Biden é a solução encontrada, à falta de melhor. É a tentativa de sobrevivência do establishment democrático, que quer emergir entre Sila e Caríbdis. Sila é o Trumpismo, um conservadorismo popular assente na religião, no patriotismo, nos valores americanos tradicionais; Caríbdis é a ala esquerda do Partido, o socialista Sanders e – pior – os desordeiros ligados ao Antifas e ao Black Lives Matter, que "humanitariamente" matam polícias e saqueiam lojas nas "manifestações pacíficas", mas que são, com os seus simpatizantes, uma fracção e facção influente do eleitorado democrata.

Biden vem com aquele ar de senhor idoso, bem-educado, mas não se inibe de responder com insultos aos provocatórios insultos do adversário, chamando "maluco", "palhaço" e "mentiroso" a Trump, não olhando para ele e referindo-se-lhe como "he". Quando as perguntas são incomodativas repete "Here is the deal" e aponta pateticamente para a câmara, qual desbotado cartaz dos anos cinquenta, na tentativa de falar ao coração das famílias americanas e de interpelar directamente os co-cidadãos. Enquanto a confusão e a violência reinam nas cidades, diz que devem ser todos amigos e quer reeducar a Polícia, com psicólogos e "sensibilizadores de raça" …

Não creio que o debate vá mudar muito a posição dos americanos: o centro da eleição é Trump, a sua personalidade e o seu governo.

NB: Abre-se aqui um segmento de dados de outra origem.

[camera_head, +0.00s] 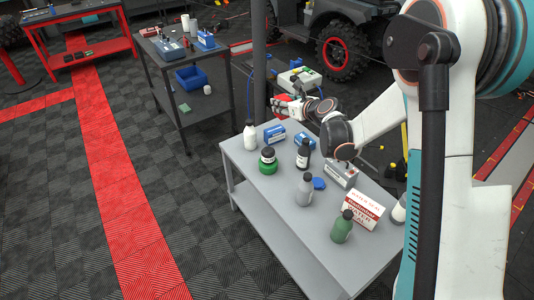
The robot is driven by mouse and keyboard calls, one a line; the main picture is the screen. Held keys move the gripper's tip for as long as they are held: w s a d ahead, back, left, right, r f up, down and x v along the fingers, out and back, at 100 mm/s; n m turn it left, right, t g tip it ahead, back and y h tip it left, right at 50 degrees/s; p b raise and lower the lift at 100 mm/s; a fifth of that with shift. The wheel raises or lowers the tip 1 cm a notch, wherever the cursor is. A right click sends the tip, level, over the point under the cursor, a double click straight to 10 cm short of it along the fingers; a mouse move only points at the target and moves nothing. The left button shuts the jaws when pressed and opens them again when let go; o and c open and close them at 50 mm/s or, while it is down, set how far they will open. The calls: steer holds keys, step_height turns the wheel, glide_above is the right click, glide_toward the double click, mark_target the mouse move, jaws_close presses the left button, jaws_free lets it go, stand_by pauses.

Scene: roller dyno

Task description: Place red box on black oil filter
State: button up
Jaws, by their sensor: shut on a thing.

Os democratas, da esquerda ao centro-direita – e uma série de personalidades republicanas que ele ofendeu ou magoou nas suas convicções ou egos – querem, a qualquer preço, vencê-lo. Por isso não se importam, na alternativa, de eleger uma espécie de chaperon indeciso, um velho routier da política americana, que no passado alinhou com os segregacionistas contra o "busing" escolar e votou leis duras que serviram para encarcerar e manter atrás das grandes dezenas de milhar de "vítimas do sistema"; vítimas que agora quer capitanear, abrindo caminho aos radicais.

Os eleitores de Trump, o núcleo duro, não se importam com nenhum dos excessos verbais do candidato, já o conhecem e sabem que ele defende os seus valores.

No fim, a decisão vai caber a uma minoria que, não gostando de Trump, talvez não queira, pelo facto de não o quererem, entregar o destino do país a Biden. Veremos. Enfim, "God save America".